Jeszcze cytaty przepisów zamieszczałeś... to je dobre , pane Havranek...

No i co z tej def wynika? Czy wynika z niej gdzie mamy stosować to ustąpienie pierwszeństwa? Czy w tej def jest wspomniane o zmianie pasa ruchu, o znaku A-7 czy też B-20, o drodze podporządkowanej?
Czy też wynika co znaczy ustąpienie pierwszeństwa? tak samo jak z def "skrzyżowania" wynika co to jest skrzyżowanie, właśnie to Ci obrazowałem ale jak widać z mizernym skutkiem nie potrafisz połączyć przykładów które odpowiadają definicji, ale wynikają z innych sytuacji.

szerszon napisał(a):
Próbuje,

Nie ustawaj w wysiłkach.

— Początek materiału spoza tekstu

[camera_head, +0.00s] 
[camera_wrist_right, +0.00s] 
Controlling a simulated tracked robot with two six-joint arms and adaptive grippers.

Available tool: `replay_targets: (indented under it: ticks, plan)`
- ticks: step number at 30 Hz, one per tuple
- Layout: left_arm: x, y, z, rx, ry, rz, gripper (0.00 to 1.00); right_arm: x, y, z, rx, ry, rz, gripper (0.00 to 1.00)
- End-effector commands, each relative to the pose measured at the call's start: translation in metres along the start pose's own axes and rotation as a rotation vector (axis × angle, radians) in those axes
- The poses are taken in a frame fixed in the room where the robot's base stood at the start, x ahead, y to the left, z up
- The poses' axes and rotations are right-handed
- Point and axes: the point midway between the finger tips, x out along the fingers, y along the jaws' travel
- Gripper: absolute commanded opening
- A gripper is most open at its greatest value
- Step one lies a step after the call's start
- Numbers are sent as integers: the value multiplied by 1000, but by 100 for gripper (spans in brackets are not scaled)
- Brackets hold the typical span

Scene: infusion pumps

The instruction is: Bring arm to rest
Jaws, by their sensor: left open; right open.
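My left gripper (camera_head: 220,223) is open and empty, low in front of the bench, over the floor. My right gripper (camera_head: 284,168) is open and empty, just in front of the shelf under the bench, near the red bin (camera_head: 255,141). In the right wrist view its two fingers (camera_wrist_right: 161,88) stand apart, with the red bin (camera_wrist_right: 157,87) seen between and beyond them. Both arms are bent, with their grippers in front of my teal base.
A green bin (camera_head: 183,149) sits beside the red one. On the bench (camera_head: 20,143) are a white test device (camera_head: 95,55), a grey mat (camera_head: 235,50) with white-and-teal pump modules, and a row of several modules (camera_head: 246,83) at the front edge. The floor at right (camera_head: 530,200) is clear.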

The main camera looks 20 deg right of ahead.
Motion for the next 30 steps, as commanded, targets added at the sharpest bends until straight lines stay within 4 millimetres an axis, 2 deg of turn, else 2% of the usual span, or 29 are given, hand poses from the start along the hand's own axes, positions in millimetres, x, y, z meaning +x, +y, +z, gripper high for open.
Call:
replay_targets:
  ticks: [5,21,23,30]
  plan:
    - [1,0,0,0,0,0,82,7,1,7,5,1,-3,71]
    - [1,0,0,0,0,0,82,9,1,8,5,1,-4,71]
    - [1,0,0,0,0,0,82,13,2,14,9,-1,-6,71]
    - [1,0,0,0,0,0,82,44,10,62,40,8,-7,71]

Tylko plizzzzz... z sensem.Piszesz o ustąpieniu pierwszęnstwa w zawiązku z A-7 ,potem np ze zmiana pasa ruchu..czyli dwie różne sytuacje..a za przykład podajesz po sobie dwa identyczne skrzyżowania.
Co najmniej zastanawiająca postawa... :hmm: delikatnie pisząc.

Nie potrafiłeś zrozumieć dwóch różnych sytuacji z których wynika definicja ustąpienia pierwszeństwa, więc obniżyłem loty i zamieniłem definicję UP (2.23) na definicję skrzyżowania (2.1), jak się okazało i tak za wysoko celowałem bo to też potrafiłeś przełożyć na swój język i swoje teorie rozsiewać:
szerszon napisał(a):Pierwotna wersja..
I teraz jedziesz sobie drogą dojeżdżasz do skrzyżowania ul. "prostej" z ul. "krzywą" przejeżdżasz to skrzyżowanie i dojeżdżasz do skrzyżowania ul. prostej z ul. okrągłą.
I teraz czy wg def pord skrzyżowanie ul. prostej z ul. krzywą jest innym skrzyżowaniem niż ul. prostej z ul. okragłą?


obecna zmodyfikowana
Czy def ustąpienie pierwszeństwa zmieniła się w jednym jak i w drugim przypadku? nie nie zmieniła się nadal jest to ustąpienie pierwszeństwa, ale jedno wynika ze miany pasa ruchu na ul. prostej a drugie wynika ze zmiany pasa ruchu na ul. krzywej,

a w ogóle to wrzucałes cytaty dotyczące A-7 i zmiany pasa ruchu bodajże..czyli różnicowałeś..tutaj juz nie. Jest postęp :D

ale jak widać jeszcze za wysoko...
Co różnicowałem? UP czy sytuacje z których wynika że masz zastosować UP

szerszon napisał(a):Nie zmieniłem zdania przez te ok 30 postów, ale za to stwierdziłem, że ty okrężna droga uciekłeś z głupotek jakie pisałeś na początku. Tez dobrze...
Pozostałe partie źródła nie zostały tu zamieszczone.